======== AVAILABLE RECORDS

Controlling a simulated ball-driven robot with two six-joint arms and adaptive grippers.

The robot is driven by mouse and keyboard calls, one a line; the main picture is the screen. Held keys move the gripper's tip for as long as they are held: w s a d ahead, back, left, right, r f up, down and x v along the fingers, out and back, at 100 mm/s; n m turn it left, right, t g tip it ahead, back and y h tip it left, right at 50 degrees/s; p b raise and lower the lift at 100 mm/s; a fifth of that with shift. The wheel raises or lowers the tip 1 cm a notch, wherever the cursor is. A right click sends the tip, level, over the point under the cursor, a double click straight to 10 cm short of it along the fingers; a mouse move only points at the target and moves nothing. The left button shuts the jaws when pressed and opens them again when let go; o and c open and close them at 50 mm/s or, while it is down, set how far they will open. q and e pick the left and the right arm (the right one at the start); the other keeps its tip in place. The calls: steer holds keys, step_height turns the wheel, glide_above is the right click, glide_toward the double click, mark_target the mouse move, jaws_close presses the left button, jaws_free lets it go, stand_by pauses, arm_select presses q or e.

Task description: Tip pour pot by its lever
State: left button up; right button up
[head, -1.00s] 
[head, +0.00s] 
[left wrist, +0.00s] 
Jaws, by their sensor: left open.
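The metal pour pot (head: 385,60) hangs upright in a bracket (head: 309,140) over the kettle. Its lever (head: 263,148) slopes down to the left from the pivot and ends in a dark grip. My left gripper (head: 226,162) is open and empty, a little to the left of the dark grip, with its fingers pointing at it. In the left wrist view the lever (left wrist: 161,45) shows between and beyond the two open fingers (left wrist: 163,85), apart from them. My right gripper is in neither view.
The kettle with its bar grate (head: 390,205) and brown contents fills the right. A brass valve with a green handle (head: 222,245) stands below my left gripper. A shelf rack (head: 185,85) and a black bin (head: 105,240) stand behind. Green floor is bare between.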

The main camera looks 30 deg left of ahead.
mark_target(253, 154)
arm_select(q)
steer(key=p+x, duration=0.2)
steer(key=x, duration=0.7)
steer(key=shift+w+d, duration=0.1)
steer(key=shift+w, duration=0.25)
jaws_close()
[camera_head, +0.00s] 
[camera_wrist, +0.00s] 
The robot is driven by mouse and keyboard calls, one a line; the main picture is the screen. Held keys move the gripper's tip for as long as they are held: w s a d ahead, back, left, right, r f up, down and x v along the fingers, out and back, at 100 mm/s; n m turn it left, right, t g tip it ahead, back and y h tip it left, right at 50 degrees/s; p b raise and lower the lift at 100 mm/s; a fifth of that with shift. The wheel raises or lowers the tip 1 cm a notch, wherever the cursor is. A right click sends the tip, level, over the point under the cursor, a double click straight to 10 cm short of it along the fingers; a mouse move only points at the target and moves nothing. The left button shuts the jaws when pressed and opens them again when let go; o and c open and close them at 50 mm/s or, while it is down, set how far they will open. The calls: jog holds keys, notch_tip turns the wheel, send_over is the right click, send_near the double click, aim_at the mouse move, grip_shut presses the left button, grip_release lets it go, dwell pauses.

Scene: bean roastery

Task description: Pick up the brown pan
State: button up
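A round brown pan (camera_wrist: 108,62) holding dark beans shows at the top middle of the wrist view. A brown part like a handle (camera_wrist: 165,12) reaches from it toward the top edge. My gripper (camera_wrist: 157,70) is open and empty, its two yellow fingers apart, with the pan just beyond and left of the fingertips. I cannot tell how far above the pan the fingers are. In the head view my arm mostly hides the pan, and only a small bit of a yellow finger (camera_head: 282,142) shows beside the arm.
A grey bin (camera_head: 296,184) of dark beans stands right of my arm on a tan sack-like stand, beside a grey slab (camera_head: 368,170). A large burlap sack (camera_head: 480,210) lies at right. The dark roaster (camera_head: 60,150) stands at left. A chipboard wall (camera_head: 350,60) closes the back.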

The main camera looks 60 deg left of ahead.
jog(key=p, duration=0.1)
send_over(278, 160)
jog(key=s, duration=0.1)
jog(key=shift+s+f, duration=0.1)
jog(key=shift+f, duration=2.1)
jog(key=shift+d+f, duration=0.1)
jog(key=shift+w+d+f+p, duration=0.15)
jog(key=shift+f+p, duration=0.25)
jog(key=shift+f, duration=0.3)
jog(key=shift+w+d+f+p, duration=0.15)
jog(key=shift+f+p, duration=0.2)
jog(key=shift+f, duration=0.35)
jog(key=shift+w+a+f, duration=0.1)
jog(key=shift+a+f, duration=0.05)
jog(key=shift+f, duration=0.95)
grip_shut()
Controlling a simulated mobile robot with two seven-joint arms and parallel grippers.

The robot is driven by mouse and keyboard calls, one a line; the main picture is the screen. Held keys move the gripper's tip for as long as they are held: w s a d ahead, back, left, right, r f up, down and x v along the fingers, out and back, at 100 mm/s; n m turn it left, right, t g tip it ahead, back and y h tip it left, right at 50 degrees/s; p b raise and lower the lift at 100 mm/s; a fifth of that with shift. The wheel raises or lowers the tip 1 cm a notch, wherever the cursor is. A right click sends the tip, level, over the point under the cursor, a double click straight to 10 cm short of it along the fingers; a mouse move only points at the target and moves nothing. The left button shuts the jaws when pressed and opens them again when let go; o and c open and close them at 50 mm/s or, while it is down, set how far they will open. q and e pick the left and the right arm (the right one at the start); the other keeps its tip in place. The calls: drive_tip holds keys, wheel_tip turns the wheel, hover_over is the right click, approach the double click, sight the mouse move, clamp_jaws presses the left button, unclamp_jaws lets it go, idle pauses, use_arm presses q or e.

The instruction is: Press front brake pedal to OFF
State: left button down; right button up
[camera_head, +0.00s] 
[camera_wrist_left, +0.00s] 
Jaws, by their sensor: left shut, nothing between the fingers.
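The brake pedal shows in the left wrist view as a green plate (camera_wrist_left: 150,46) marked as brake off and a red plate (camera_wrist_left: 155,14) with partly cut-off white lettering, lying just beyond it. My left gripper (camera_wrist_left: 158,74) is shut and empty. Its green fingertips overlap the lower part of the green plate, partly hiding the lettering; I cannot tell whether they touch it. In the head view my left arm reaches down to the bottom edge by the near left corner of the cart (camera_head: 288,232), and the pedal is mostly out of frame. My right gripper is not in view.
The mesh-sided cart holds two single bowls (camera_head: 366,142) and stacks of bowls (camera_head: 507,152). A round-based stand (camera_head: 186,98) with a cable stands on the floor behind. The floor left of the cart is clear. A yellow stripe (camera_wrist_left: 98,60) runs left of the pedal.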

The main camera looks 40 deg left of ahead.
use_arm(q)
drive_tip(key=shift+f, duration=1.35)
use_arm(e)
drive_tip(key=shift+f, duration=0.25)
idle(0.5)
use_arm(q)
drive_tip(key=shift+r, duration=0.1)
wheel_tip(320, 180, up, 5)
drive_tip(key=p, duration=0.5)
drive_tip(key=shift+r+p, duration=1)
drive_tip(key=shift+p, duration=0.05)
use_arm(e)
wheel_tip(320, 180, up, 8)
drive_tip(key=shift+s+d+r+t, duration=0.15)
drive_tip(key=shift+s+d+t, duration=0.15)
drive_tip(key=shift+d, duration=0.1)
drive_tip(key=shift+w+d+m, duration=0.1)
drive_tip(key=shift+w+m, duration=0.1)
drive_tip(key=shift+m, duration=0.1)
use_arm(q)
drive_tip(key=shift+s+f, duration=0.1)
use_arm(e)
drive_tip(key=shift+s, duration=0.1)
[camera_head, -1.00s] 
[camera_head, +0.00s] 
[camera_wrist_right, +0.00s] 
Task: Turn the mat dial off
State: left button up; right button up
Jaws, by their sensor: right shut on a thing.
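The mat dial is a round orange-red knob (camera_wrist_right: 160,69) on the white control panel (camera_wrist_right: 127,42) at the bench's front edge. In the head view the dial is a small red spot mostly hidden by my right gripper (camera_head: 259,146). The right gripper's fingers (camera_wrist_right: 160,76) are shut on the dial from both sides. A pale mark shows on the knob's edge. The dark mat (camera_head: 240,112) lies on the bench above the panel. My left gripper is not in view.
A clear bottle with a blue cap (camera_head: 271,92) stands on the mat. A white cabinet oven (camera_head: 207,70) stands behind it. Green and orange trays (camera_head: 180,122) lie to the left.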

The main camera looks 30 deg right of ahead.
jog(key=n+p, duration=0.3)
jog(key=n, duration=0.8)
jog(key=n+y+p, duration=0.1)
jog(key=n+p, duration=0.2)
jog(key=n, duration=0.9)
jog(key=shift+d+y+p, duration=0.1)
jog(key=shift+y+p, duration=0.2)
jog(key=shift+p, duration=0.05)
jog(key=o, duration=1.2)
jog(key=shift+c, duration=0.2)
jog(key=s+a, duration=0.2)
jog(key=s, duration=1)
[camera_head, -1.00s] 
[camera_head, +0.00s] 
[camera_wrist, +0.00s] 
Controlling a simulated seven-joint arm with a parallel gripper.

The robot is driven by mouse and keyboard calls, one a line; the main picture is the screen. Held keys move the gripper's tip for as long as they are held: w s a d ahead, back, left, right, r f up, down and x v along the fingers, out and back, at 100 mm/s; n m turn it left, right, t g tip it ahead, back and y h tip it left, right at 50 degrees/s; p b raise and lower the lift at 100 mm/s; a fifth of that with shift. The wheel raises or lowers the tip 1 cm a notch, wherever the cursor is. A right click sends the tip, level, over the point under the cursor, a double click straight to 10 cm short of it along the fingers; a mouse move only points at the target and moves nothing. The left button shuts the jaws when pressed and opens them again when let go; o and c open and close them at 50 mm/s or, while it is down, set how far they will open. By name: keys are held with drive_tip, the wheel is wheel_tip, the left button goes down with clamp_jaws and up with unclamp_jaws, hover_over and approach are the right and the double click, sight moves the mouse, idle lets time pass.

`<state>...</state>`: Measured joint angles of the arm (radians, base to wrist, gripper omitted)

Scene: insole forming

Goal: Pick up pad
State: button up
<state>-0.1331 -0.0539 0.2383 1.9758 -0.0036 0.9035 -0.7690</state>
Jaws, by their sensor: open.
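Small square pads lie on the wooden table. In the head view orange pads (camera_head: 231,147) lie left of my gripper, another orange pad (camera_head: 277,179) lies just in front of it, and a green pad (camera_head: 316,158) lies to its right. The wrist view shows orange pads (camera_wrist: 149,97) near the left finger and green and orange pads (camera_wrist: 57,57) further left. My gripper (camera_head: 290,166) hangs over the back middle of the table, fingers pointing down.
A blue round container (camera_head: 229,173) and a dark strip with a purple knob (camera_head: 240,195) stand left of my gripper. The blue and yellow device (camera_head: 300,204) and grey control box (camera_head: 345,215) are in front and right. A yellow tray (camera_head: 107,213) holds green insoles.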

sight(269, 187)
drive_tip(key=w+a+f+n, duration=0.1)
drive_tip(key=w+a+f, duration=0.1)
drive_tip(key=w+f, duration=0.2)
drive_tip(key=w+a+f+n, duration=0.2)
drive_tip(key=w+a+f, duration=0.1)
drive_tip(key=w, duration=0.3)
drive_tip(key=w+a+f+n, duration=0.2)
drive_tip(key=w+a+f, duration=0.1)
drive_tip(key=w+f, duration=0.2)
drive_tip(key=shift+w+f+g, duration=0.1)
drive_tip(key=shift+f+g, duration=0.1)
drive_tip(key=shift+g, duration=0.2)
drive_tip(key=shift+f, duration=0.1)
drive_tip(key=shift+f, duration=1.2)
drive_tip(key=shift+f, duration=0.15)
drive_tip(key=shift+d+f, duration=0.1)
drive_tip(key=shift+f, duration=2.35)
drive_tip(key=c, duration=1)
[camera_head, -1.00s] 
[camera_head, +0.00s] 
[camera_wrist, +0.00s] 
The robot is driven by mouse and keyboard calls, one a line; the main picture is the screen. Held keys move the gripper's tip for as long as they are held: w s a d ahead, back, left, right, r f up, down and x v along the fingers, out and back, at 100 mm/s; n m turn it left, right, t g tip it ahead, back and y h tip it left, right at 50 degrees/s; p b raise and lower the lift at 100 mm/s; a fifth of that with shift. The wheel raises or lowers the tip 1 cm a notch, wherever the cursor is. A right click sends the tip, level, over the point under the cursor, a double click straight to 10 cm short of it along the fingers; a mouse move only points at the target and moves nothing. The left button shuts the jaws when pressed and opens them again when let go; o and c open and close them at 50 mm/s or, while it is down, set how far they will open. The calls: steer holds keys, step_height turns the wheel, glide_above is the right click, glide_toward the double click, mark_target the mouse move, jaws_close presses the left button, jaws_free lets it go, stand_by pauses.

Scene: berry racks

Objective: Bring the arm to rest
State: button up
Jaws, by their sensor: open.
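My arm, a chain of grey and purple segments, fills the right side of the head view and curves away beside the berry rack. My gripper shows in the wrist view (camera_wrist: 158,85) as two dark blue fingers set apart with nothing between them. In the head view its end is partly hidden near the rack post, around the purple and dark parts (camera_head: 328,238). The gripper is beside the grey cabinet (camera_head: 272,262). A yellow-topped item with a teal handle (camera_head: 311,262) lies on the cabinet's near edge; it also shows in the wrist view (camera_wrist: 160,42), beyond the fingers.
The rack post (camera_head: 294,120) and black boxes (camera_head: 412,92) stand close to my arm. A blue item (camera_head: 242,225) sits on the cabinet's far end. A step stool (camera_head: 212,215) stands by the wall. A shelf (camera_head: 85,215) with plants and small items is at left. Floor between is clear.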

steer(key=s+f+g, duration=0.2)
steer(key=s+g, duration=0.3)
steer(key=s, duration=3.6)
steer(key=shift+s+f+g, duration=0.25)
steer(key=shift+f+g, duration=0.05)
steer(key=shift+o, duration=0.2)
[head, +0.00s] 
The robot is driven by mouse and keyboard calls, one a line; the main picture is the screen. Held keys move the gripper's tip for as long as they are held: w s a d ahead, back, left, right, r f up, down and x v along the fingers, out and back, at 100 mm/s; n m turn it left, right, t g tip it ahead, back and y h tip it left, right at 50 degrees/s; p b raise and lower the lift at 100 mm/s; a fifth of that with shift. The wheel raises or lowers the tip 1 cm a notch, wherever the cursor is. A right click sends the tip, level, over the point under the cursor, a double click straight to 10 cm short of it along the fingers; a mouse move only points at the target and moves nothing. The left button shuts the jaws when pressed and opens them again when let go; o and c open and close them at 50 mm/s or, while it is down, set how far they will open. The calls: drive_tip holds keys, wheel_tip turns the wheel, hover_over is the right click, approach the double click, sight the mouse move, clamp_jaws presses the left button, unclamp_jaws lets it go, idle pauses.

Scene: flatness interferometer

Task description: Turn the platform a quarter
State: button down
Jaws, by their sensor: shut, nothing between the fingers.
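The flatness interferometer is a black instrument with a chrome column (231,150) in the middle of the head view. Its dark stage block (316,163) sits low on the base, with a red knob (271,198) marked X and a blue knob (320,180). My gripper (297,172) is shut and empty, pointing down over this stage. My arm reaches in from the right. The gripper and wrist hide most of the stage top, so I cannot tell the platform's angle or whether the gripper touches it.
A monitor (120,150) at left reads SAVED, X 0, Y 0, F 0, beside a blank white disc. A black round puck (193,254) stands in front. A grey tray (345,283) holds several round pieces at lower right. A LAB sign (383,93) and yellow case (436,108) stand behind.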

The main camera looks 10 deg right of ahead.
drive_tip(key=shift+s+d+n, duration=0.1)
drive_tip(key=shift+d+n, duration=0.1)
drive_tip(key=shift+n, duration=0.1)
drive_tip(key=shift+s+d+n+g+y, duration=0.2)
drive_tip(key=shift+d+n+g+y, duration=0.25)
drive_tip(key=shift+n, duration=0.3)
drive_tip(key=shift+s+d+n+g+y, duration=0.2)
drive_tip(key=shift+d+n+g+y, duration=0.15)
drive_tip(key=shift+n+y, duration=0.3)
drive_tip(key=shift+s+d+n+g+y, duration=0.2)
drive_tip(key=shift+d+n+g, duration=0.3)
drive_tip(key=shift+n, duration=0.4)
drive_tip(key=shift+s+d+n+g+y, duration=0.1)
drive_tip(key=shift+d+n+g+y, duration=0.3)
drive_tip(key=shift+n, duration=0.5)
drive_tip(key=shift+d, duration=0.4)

================

THE PROBLEM:
Pull every line containing "joint" out of the records.

THE ANSWER:
Controlling a simulated ball-driven robot with two six-joint arms and adaptive grippers.
Controlling a simulated mobile robot with two seven-joint arms and parallel grippers.
Controlling a simulated seven-joint arm with a parallel gripper.
`<state>...</state>`: Measured joint angles of the arm (radians, base to wrist, gripper omitted)

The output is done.